[Stored items from a collection]
<<<<

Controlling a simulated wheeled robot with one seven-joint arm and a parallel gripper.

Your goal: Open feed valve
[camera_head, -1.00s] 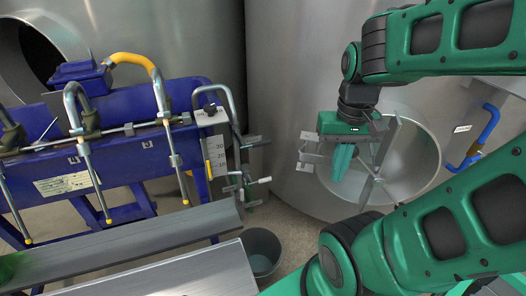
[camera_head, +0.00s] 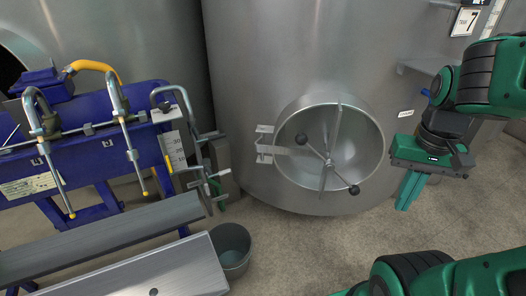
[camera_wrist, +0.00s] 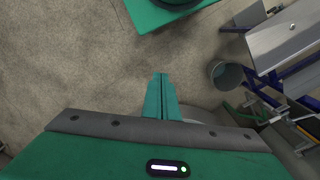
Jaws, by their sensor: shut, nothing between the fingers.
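My gripper (camera_head: 407,206) is shut and empty, pointing down to the right of the round tank hatch, apart from it. Its green fingers also show pressed together in the wrist view (camera_wrist: 160,76), over bare floor. A small piece of a blue handle (camera_head: 426,93) shows on the tank wall behind my arm, above a small white label (camera_head: 405,113); the rest of it is hidden. A yellow-sleeved handle (camera_head: 95,67) tops the blue filling machine at the left. I cannot tell from a readable label which is the feed valve.
The round hatch (camera_head: 291,128) with its cross arms is on the big steel tank (camera_head: 265,60). A blue filler (camera_head: 90,160), metal trough (camera_head: 150,278) and grey bucket (camera_head: 232,262) stand left. The floor (camera_head: 300,245) before the tank is clear.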

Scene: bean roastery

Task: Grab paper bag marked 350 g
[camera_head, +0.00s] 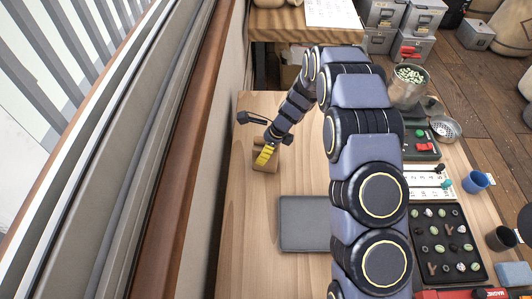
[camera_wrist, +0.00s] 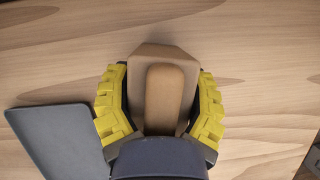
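A brown paper bag (camera_wrist: 148,60) stands on the wooden table, between the two yellow-padded fingers of my gripper (camera_wrist: 160,105) in the wrist view. The fingers are on its left and right sides, close to it; whether both press on it I cannot tell. A lighter brown rounded strip shows along the bag's middle. In the head view the bag (camera_head: 262,166) is at the table's left side, partly hidden by my gripper (camera_head: 266,154). No weight mark is readable on it.
A flat grey pad (camera_head: 303,224) lies near the bag, also in the wrist view (camera_wrist: 62,138). A black tray of small pieces (camera_head: 442,243), a blue cup (camera_head: 475,182) and a jar of pale beans (camera_head: 408,88) are at right. A wall ledge borders the table's left.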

>>>>

▸ **Exercise aim**: Reproduce each entry verbatim, excluding any embedded images.

▸ **Solution for this exercise**:
Controlling a simulated wheeled robot with one seven-joint arm and a parallel gripper.

Your goal: Open feed valve
[camera_head, -1.00s] 
[camera_head, +0.00s] 
[camera_wrist, +0.00s] 
Jaws, by their sensor: shut, nothing between the fingers.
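My gripper (camera_head: 407,206) is shut and empty, pointing down to the right of the round tank hatch, apart from it. Its green fingers also show pressed together in the wrist view (camera_wrist: 160,76), over bare floor. A small piece of a blue handle (camera_head: 426,93) shows on the tank wall behind my arm, above a small white label (camera_head: 405,113); the rest of it is hidden. A yellow-sleeved handle (camera_head: 95,67) tops the blue filling machine at the left. I cannot tell from a readable label which is the feed valve.
The round hatch (camera_head: 291,128) with its cross arms is on the big steel tank (camera_head: 265,60). A blue filler (camera_head: 90,160), metal trough (camera_head: 150,278) and grey bucket (camera_head: 232,262) stand left. The floor (camera_head: 300,245) before the tank is clear.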

Scene: bean roastery

Task: Grab paper bag marked 350 g
[camera_head, +0.00s] 
[camera_wrist, +0.00s] 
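A brown paper bag (camera_wrist: 148,60) stands on the wooden table, between the two yellow-padded fingers of my gripper (camera_wrist: 160,105) in the wrist view. The fingers are on its left and right sides, close to it; whether both press on it I cannot tell. A lighter brown rounded strip shows along the bag's middle. In the head view the bag (camera_head: 262,166) is at the table's left side, partly hidden by my gripper (camera_head: 266,154). No weight mark is readable on it.
A flat grey pad (camera_head: 303,224) lies near the bag, also in the wrist view (camera_wrist: 62,138). A black tray of small pieces (camera_head: 442,243), a blue cup (camera_head: 475,182) and a jar of pale beans (camera_head: 408,88) are at right. A wall ledge borders the table's left.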

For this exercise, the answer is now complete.